■ Written task
Set down the full listing exactly as given. Any pictures are to be left out.

■ Source material
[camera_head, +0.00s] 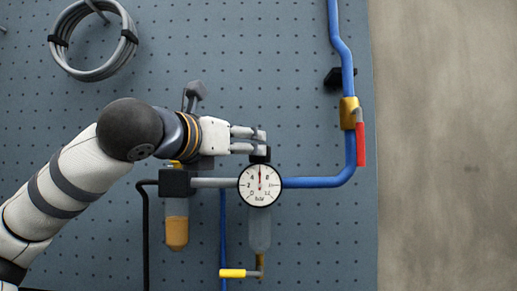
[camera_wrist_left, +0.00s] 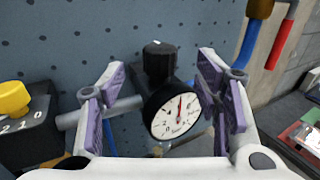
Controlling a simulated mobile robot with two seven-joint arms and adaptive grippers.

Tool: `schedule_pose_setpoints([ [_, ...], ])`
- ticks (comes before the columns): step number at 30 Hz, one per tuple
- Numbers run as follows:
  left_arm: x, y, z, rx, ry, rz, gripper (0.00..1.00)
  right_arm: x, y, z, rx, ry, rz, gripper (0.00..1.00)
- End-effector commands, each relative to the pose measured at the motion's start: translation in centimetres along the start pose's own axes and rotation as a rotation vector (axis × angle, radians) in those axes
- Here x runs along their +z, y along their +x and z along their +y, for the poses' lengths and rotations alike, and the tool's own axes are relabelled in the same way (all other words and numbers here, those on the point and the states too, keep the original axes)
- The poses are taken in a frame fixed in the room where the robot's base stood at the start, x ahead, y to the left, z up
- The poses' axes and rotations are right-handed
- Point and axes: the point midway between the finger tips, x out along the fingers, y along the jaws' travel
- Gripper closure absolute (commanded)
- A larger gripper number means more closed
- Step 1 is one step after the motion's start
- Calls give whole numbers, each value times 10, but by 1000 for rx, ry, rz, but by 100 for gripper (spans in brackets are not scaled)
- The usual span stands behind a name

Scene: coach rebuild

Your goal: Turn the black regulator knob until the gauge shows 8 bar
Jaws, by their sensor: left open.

■ Solution for this problem
[camera_head, +0.00s] 
[camera_wrist_left, +0.00s] 
Controlling a simulated mobile robot with two seven-joint arms and adaptive grippers.

Tool: `schedule_pose_setpoints([ [_, ...], ])`
- ticks (comes before the columns): step number at 30 Hz, one per tuple
- Numbers run as follows:
  left_arm: x, y, z, rx, ry, rz, gripper (0.00..1.00)
  right_arm: x, y, z, rx, ry, rz, gripper (0.00..1.00)
- End-effector commands, each relative to the pose measured at the motion's start: translation in centimetres along the start pose's own axes and rotation as a rotation vector (axis × angle, radians) in those axes
- Here x runs along their +z, y along their +x and z along their +y, for the poses' lengths and rotations alike, and the tool's own axes are relabelled in the same way (all other words and numbers here, those on the point and the states too, keep the original axes)
- The poses are taken in a frame fixed in the room where the robot's base stood at the start, x ahead, y to the left, z up
- The poses' axes and rotations are right-handed
- Point and axes: the point midway between the finger tips, x out along the fingers, y along the jaws' travel
- Gripper closure absolute (commanded)
- A larger gripper number means more closed
- Step 1 is one step after the motion's start
- Calls give whole numbers, each value times 10, but by 1000 for rx, ry, rz, but by 100 for gripper (spans in brackets are not scaled)
- The usual span stands behind a name

Scene: coach rebuild

Your goal: Turn the black regulator knob until the gauge shows 8 bar
Jaws, by their sensor: left open.

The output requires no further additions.